Instructions for the task. Will you write out the data exactly, excluding every picture?

Data.
——

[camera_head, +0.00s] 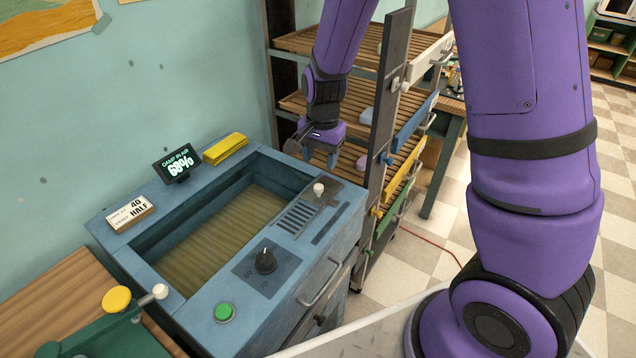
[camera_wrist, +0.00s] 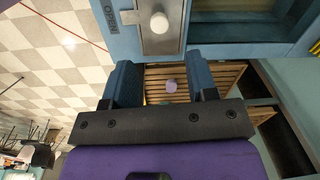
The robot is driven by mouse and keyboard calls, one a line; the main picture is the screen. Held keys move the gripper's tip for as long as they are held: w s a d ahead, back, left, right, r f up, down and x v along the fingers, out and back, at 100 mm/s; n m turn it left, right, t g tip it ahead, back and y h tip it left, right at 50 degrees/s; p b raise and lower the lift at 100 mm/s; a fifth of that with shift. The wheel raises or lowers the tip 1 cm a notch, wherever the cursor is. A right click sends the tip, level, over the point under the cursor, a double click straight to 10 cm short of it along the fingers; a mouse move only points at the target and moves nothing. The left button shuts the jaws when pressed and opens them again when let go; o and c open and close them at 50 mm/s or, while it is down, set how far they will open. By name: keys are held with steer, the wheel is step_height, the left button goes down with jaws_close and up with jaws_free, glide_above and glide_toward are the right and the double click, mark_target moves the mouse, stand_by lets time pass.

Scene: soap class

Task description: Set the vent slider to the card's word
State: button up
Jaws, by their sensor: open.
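The vent slider's pale round knob (camera_head: 319,188) stands on a grey plate on the blue cabinet's right side, at the far end of the plate beside the slats. In the wrist view the knob (camera_wrist: 159,22) is at the top, next to a small label that seems to read OPEN. The card (camera_head: 130,212) leans on the cabinet's left rim; it shows 40 and, on the vent line, HALF. My gripper (camera_head: 321,154) is open and empty, above and beyond the knob. In the wrist view its two blue fingers (camera_wrist: 163,82) are apart, with the knob ahead of them.
The cabinet (camera_head: 345,222) also carries a black dial (camera_head: 265,261), a green button (camera_head: 225,312), a display (camera_head: 177,162) reading 68% and a yellow block (camera_head: 225,148). A slatted rack (camera_head: 300,103) with a dark upright stands close behind my gripper.

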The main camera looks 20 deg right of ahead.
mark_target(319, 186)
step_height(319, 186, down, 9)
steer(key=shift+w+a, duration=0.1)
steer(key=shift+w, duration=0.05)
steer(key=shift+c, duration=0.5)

——

Finished exercise.
[camera_head, +0.00s] 
[camera_wrist, +0.00s] 
The robot is driven by mouse and keyboard calls, one a line; the main picture is the screen. Held keys move the gripper's tip for as long as they are held: w s a d ahead, back, left, right, r f up, down and x v along the fingers, out and back, at 100 mm/s; n m turn it left, right, t g tip it ahead, back and y h tip it left, right at 50 degrees/s; p b raise and lower the lift at 100 mm/s; a fifth of that with shift. The wheel raises or lowers the tip 1 cm a notch, wherever the cursor is. A right click sends the tip, level, over the point under the cursor, a double click straight to 10 cm short of it along the fingers; a mouse move only points at the target and moves nothing. The left button shuts the jaws when pressed and opens them again when let go; o and c open and close them at 50 mm/s or, while it is down, set how far they will open. By name: keys are held with steer, the wheel is step_height, the left button goes down with jaws_close and up with jaws_free, glide_above and glide_toward are the right and the double click, mark_target moves the mouse, stand_by lets time pass.

Scene: soap class

Task description: Set the vent slider to the card's word
State: button up
Jaws, by their sensor: open.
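The vent slider's pale round knob (camera_head: 319,188) stands on a grey plate on the blue cabinet's right side, at the far end of the plate beside the slats. In the wrist view the knob (camera_wrist: 159,22) is at the top, next to a small label that seems to read OPEN. The card (camera_head: 130,212) leans on the cabinet's left rim; it shows 40 and, on the vent line, HALF. My gripper (camera_head: 321,154) is open and empty, above and beyond the knob. In the wrist view its two blue fingers (camera_wrist: 163,82) are apart, with the knob ahead of them.
The cabinet (camera_head: 345,222) also carries a black dial (camera_head: 265,261), a green button (camera_head: 225,312), a display (camera_head: 177,162) reading 68% and a yellow block (camera_head: 225,148). A slatted rack (camera_head: 300,103) with a dark upright stands close behind my gripper.

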The main camera looks 20 deg right of ahead.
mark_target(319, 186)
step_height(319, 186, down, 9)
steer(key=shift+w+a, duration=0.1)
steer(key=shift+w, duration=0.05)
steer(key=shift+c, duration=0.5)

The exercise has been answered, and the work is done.